The junk head (as we shall call him) is found by a worker berated for collecting junk and finds its way to a boffin named the doctor, who builds it into a new body and sends it out to work with his team of diminutive scavengers. He keeps wandering off in a labyrinth of corridors where the perils in the form of various wild creatures, including some who resemble H.R. Giger’s designs for Alien (Ridley Scott, 1979), and others who look like the carnivorous worms at the bottom of the ravine cut from King Kong (effects: Willis O’Brien, 1933) and put back in Peter Jackson’s 2005 remake, here modified for labyrinth life by the additional ability to tunnel through walls. A chance encounter with a wild creature triggers the junk head’s memory that his mission is to investigate such creatures, and puts him in conflict with his current hosts.

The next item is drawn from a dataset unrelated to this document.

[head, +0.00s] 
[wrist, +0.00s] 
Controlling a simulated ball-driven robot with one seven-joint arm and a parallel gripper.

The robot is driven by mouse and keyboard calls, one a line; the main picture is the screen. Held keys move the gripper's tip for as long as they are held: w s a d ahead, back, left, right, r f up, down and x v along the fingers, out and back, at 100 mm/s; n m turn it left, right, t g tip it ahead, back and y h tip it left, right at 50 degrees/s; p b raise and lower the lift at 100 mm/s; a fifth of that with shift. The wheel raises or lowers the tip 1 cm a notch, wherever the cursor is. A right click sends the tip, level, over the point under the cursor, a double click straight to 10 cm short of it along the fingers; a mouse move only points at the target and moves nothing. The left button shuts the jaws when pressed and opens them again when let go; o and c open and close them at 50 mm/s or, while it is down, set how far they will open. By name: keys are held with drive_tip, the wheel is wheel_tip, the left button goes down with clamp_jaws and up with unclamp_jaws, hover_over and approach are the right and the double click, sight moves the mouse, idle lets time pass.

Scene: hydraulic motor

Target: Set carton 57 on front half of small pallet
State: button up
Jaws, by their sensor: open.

He is later pulled apart by the worms and his constituent parts kicked over a ledge to fall to a lower level still for reconstitution in a completely different body (which cannot speak, only understand and follow instructions). He is sent on a quest to collect some fresh food, which journey involves a communal lift platform operated by a being sitting on a fixed rig like a biker on a motorcycle and a fellow passenger who seeks to take advantage of him on his way back by conning him out of the food he is carrying.

Although a Japanese film, the dialogue is mostly mumbo jumbo with subtitles added, so you can follow what’s going on. (The film has been subtitled for different international territories, including Japan). As you can probably tell from my perfunctory summary above, plot isn’t the film’s strong point, yet it remains compelling throughout, driven by its extraordinary collection of strange worlds, societies, technologies, sentient populations and its menagerie of dangerous creatures preying on the unwary. It may not push the technical envelope quite as much as the dialogue-free Mad God, but it remains undeniably impressive and succeeds for many of the same reasons, i.e. a quest into depths and strange worlds by which we’re fascinated and about which we want to know more.

To say Junk Head resembles Mad God wouldn’t be entirely fair: although both films are about a character descending into strange and perilous depths, the downwards journey in Mad God at least allows its protagonist to disembark safely before his adventures begin; In Junk Head, the protagonist has no such chance and gets pulled apart and rebuilt each time he descends. However the worlds into which they descend, and the beings and creatures therein, are very different, so much so that neither film feels like a retread of the other outside of the broadest, synoptic outline. If you loved one, you will love the other.

Junk Head is out in cinemas in the UK on Monday, April 24th.